> [RECORDS TO USE]:
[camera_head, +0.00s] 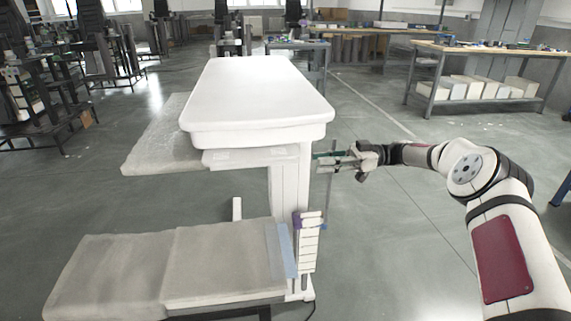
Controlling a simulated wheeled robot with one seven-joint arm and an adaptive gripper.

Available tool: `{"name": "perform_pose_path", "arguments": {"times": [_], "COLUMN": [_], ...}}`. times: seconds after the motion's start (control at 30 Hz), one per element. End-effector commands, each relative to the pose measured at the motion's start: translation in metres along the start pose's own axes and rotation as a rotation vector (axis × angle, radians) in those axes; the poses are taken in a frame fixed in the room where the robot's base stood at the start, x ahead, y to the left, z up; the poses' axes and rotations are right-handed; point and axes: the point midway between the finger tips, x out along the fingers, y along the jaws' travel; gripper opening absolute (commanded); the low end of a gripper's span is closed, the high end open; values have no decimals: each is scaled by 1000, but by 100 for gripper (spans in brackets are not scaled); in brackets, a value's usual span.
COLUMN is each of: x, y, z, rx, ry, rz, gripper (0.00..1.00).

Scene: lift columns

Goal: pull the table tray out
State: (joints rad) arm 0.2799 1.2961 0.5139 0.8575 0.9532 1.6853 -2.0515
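A white table with a rounded top (257,95) stands on a white column (290,195) in the middle of the view. A grey, translucent-looking slab (160,150) sticks out to the left from under the top; I cannot tell for sure whether it is the table tray. A pale panel (240,157) sits just under the front edge. My gripper (322,162) reaches in from the right, close to the column's right side and below the top. A thin upright rod shows by its fingertips. I cannot tell whether the fingers touch or hold anything.
A low grey padded bench (170,270) lies in front of the column. A white stepped block with purple ends (309,243) stands at its right end. A wooden workbench (490,52) with boxes is at the back right. The floor between is clear.

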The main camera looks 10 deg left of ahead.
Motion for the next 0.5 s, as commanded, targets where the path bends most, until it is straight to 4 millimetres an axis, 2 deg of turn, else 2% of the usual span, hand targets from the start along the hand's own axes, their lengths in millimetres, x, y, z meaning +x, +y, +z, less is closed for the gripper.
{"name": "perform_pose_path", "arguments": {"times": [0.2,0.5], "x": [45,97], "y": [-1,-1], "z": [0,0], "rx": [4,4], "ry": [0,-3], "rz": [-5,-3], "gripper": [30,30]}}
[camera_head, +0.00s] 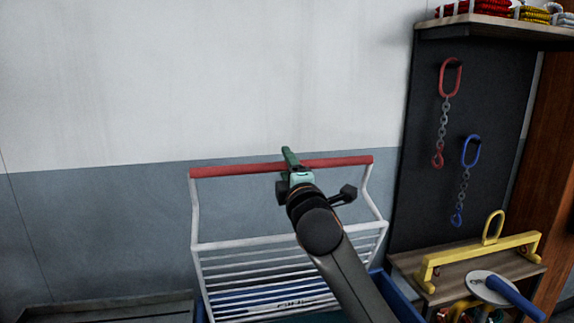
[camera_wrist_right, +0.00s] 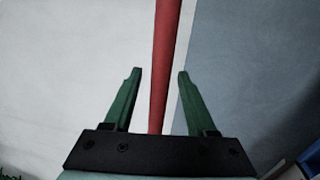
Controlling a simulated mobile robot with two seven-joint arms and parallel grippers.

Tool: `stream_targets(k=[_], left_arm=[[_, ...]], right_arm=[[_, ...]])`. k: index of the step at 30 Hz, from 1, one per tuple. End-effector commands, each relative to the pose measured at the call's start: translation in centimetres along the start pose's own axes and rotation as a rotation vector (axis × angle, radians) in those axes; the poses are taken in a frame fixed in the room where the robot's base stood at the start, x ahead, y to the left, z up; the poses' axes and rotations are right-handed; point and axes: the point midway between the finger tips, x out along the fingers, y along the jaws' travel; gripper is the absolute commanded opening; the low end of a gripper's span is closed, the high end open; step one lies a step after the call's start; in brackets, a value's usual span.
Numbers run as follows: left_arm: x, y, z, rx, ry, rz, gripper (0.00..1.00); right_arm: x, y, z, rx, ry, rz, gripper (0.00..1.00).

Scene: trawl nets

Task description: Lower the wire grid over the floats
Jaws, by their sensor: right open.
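The white wire grid (camera_head: 262,270) stands tilted up at the back of a blue crate (camera_head: 402,296), with a red bar (camera_head: 225,171) across its raised top. My right gripper (camera_head: 290,158) is at the middle of the red bar. In the right wrist view, its two green fingers (camera_wrist_right: 157,88) are open, with the red bar (camera_wrist_right: 165,50) running between them; I cannot tell whether either finger touches it. The floats cannot be made out; my arm and the grid cover much of the crate. My left gripper is not in view.
A dark board to the right holds a red chain hook (camera_head: 443,120) and a blue chain hook (camera_head: 465,165). Below them, a yellow lifting beam (camera_head: 480,258) rests on a wooden shelf (camera_head: 440,293). A blue-handled tool (camera_head: 515,297) is at lower right. The wall behind the grid is bare.

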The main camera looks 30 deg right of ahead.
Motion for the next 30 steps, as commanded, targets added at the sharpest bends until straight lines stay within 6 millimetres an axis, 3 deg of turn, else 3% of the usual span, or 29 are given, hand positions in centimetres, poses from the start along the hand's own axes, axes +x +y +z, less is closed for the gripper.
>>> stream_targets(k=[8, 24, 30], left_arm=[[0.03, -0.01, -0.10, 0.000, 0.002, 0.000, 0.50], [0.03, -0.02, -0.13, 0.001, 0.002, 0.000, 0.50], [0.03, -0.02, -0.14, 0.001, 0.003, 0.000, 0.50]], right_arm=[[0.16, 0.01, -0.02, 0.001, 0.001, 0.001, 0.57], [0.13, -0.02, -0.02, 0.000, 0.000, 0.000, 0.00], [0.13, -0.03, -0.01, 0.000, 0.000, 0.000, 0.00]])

> [GOAL]:
Only a number is wanted: how many lines of the data above contain "main"?

> [RESULT OF THE TASK]:
2